• **Material**

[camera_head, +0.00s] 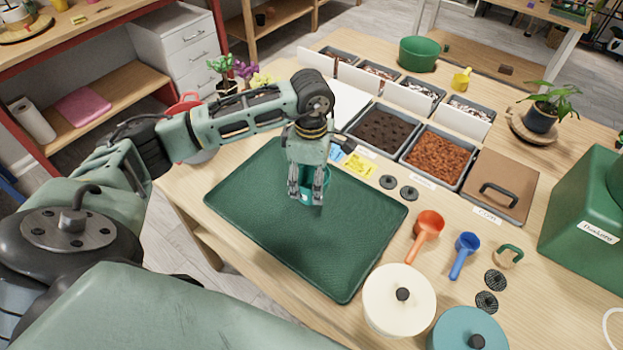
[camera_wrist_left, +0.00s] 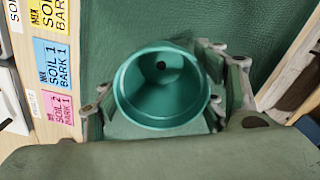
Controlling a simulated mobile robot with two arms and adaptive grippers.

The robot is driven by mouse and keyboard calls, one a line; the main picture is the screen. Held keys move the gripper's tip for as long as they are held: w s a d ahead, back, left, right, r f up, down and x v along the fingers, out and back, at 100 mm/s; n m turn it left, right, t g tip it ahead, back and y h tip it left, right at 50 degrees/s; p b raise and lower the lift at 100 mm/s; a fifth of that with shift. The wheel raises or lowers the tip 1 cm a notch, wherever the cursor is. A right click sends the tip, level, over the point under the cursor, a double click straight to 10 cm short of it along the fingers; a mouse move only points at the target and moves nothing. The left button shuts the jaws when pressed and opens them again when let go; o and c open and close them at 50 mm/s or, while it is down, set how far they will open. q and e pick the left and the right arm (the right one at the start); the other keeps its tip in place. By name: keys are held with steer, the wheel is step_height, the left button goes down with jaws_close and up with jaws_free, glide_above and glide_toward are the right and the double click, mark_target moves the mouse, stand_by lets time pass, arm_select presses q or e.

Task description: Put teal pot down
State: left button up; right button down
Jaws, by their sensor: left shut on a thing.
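The teal pot (camera_wrist_left: 158,88) is empty, with a dark drain hole in its bottom, in the left wrist view. In the head view only a part of the pot (camera_head: 304,196) shows between the fingers. My left gripper (camera_head: 307,192) points down and is shut on the pot, with fingers on both sides of it. The pot is over the dark green mat (camera_head: 345,270), near the mat's far side. I cannot tell whether its base touches the mat. The mat also shows in the left wrist view (camera_wrist_left: 110,25). My right gripper is not in view.
Bins of dark soil (camera_head: 383,130) and reddish bark (camera_head: 438,158) stand beyond the mat. An orange scoop (camera_head: 427,226), a blue scoop (camera_head: 465,252) and a cream lidded pot (camera_head: 399,300) are to its right. The mat's front and right are clear.

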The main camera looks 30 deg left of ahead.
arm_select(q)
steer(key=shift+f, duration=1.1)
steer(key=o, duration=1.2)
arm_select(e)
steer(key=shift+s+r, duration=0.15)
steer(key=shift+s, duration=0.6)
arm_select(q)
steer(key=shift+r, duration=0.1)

• **Problem description**
Repeat precisely the lines of the data starting at the one containing "Jaws, by their sensor: left shut on a thing.", last line included.

• **Correct answer**
Jaws, by their sensor: left shut on a thing.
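The teal pot (camera_wrist_left: 158,88) is empty, with a dark drain hole in its bottom, in the left wrist view. In the head view only a part of the pot (camera_head: 304,196) shows between the fingers. My left gripper (camera_head: 307,192) points down and is shut on the pot, with fingers on both sides of it. The pot is over the dark green mat (camera_head: 345,270), near the mat's far side. I cannot tell whether its base touches the mat. The mat also shows in the left wrist view (camera_wrist_left: 110,25). My right gripper is not in view.
Bins of dark soil (camera_head: 383,130) and reddish bark (camera_head: 438,158) stand beyond the mat. An orange scoop (camera_head: 427,226), a blue scoop (camera_head: 465,252) and a cream lidded pot (camera_head: 399,300) are to its right. The mat's front and right are clear.

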The main camera looks 30 deg left of ahead.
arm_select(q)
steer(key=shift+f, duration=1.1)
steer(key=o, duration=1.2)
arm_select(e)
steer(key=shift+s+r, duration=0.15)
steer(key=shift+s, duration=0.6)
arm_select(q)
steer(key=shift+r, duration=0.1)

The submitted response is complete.